LONDON, United Kingdom — Geopolitical risk is rising. The world’s three biggest economies — China, the EU and the US — could find themselves embroiled in major trade disputes should the more protectionist factions in the Trump administration get their way. As if this wasn’t enough, two — and possibly four — European countries are set to vote in the remainder of 2017 and we cannot rule out the possibility that anti-euro forces could gain sufficient support to cast real doubt on the future existence of the Eurozone itself. These ‘dark cloud’ scenarios pose clear threats to the luxury sector, though some companies are better positioned than others to weather the storm.
Imagine a scenario in which the US officially accuses China of currency manipulation and imposes higher import duties on Chinese goods, then China retaliates with tighter controls on American companies in China and hikes import duties on American products. This is by far the darkest cloud for the luxury goods industry, as one of the likely consequences would be the puncturing of the feel-good factor amongst Chinese consumers. With sales to Chinese consumers accounting for roughly one-third of the global luxury market, anything that hurts their confidence would be felt across the sector, whether or not other countries were dragged into the dispute, as pretty much every significant luxury goods company has high exposure to China. Who looks safest with the lowest proportional exposure to China? Possibly Brunello Cucinelli.
The US is also a key driver of a second dark cloud scenario that threatens to impact the luxury sector, following Trump economic guru Peter Navarro’s accusation that the Eurozone was manipulating its currency to support German exports. This is a sore spot for a US administration with protectionist tendencies and a wide trade gap with Germany. It’s possible that the US could impose import duties on European goods, although some kind of “border adjustment tax” seems much more likely. Either way, the result would be higher prices for consumers, as companies tried to offset at least some of the additional burden, with a knock-on impact on margins as sales volumes slipped.
Who would suffer? Companies with a high sales exposure to the US but with little local manufacturing capacity, for example Luxottica, which manufactures mainly in Italy and China. Brunello Cucinelli and Salvatore Ferragamo also come to mind. LVMH would have the cushion of its local manufacturing operations; it could even gain some small benefit through exports were the US to adopt a border adjustment tax.

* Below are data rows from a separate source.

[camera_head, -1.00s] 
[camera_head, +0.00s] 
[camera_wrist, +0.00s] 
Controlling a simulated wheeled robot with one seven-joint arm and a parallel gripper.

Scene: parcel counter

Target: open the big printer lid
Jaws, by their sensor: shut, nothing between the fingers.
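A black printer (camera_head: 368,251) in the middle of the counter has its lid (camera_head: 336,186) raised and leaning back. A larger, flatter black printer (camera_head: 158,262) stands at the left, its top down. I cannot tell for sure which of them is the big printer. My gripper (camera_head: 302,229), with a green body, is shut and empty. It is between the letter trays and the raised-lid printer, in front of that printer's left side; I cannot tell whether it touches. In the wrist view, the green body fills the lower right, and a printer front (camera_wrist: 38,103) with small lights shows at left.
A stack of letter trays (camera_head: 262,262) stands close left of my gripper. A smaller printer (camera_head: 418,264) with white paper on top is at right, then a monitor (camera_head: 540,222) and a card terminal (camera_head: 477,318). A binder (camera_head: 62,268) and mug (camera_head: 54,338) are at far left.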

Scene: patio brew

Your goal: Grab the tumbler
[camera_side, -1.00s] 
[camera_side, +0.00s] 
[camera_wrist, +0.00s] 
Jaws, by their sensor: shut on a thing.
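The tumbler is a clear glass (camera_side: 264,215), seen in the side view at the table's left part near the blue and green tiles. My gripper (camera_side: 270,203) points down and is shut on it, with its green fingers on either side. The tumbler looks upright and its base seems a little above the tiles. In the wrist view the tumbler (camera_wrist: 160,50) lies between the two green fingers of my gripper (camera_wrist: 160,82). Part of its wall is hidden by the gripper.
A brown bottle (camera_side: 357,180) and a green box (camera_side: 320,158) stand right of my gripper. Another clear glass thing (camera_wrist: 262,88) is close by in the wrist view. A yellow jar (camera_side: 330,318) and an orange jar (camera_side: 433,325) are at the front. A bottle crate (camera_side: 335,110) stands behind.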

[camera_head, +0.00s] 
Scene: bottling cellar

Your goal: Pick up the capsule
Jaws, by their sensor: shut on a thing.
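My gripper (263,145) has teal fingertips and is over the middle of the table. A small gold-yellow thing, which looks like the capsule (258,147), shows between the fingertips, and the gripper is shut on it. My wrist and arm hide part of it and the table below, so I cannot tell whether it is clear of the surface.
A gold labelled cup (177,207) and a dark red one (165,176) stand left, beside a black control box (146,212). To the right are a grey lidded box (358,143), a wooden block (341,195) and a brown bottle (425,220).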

Coming back across the Atlantic, the two countries at the very heart of the European Union — France and Germany — will hold general elections later this year; early elections may also be called in Spain and Greece. And though voters in the Netherlands recently rejected the anti-immigration, anti-EU party of Geert Wilders, anti-Europe parties elsewhere in the bloc are on the rise. That they could achieve a governing majority in one of these countries this year seems unlikely, but they could emerge with a strengthened platform for the future. Can the European single currency withstand the democratic test? If voters say no, what would be the consequences for the luxury goods industry?
The short answer is: not bad. Indeed, the wider dislocation of the asset market would create a major opportunity to buy luxury stocks. For a start, luxury goods companies are virtually debt free and so would not suffer the strictures of the banking crisis and credit crunch that would likely ensue. Germany and northern Europe would end up with stronger currencies and lower growth, but these markets are largely irrelevant for personal luxury goods consumption. Southern Europe would likely re-accelerate in time, buoyed by weaker currencies. This should reignite demand from two of the most important European countries to the luxury goods sector: the Italians and the French.
Finally, French and Italian luxury goods companies should benefit from currency weakness, as they are long dollar plays; Swiss and British companies would suffer from adverse currency moves in the short term, but over time the impact for them would be largely neutral. A buying opportunity on the sector, for sure. But I would still go for quality and broad structural appeal, which puts LVMH, Hermès, Luxottica and Richemont at the top of the list.
Luca Solca is the head of luxury goods at BNP Exane Paribas.